市の蓮池地区の南端に古市という集落がある。蓮池城から1キロほど南に位置し、波介川北岸に接している。当時小さな川湊があり、大平氏の時代、この場所に市が立った。中世の土佐市の唯一の繁華街だ。京から商業者である白拍子の一団が華やかにやって来て、京の物資と地産品を積み替え、夜は蓮池城の御館様の前で踊り、翌日は松尾八幡宮に舞を奉納し、京に帰るという光景があったと想像する。おそらく、大きな川湊である新居で船を乗り換え、室戸岬を廻る外洋航路に出て淀川を遡ったのだろう。大平氏は頻繁に守護細川氏のお供をして京で遊んだ。仁淀川の水運で儲けた富を京で散財した。ゆえに土佐戦国七雄の中で富国強兵に遅れ、東の長宗我部氏と西の一条氏に挟撃されて呆気なく滅んでしまう。吉良氏は南学を残したが、大平氏は何も残さなかった。京で遊興したのみである。清滝寺は、仁淀川を監視する見張り所の役割も果たしていたのではないか。
以上が中世末までの土佐市の歴史である。ジオラマを制作・展示して地元の小中学生の前で説明したい欲望に駆られる。近世以降の、兼山の堤防工事と鎌田井筋以降の話は割愛してよいだろう。土佐の歴史で興味深いのは、何と言っても古代中世だ。兼山が暗殺されていなければ、ひょっとして、この地に南学の塾でも作ってくれ、文化を興してくれたのではないかと、ムシのいい藩政期の絵を想像する。余談として、市中心部には松尾八幡宮と並んでもう一つの神社がある。三島神社。河田小龍が描いた絵馬があるらしい。市民に親しまれている神社だが、その由来を聞いたことがなかった。

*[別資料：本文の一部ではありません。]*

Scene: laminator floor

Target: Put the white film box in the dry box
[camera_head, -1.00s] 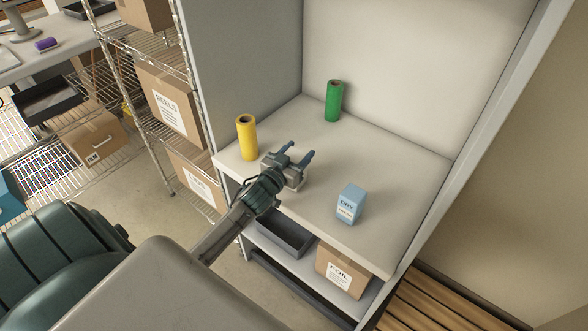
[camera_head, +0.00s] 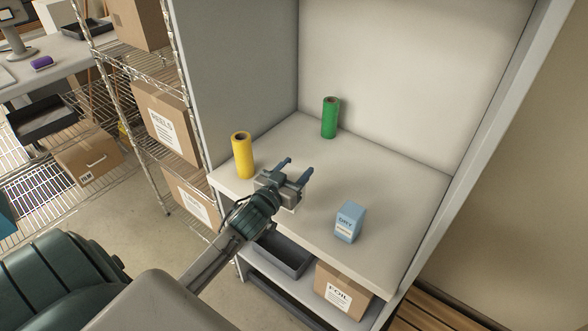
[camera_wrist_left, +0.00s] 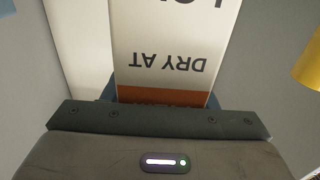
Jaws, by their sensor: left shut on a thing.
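My left gripper (camera_head: 298,167) is above the front of the pale worktop, between the yellow roll and the blue carton. It is shut on the white film box (camera_wrist_left: 180,30), which fills the upper middle of the left wrist view. The box shows a white face with upside-down print reading "DRY AT" and an orange-brown band by the fingers. In the head view the box is hardly distinguishable from the pale worktop. A small blue carton labelled "DRY" (camera_head: 349,222) stands on the worktop to the right; I cannot tell any other dry box. My right gripper is not in view.
A yellow roll (camera_head: 242,157) stands at the worktop's left and a green roll (camera_head: 330,118) at the back. Walls enclose the worktop (camera_head: 375,180). Below are a dark tray (camera_head: 284,256) and a carton labelled FOIL (camera_head: 340,292). A wire rack with cartons (camera_head: 165,120) stands left.

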名前から簡単に分かるとおり、大三島の大山祇神社の出店である。つまり、スーパーフジの高岡支店であり、伊予銀行高岡支店だった。梼原町や津野町にもあり、逞しく南進して土佐市に支店を築いた。おそらく土佐市の三島神社が最も奥に進んだ出先だろう。さすがに伊予は商売が上手だと感心する。
ということで、高岡氏は日高村からやってきて土佐市を作ったので、すなわち日高村は父祖の地であり、個人的アイディアとして、尊敬する日高村に「南風」を進呈したい。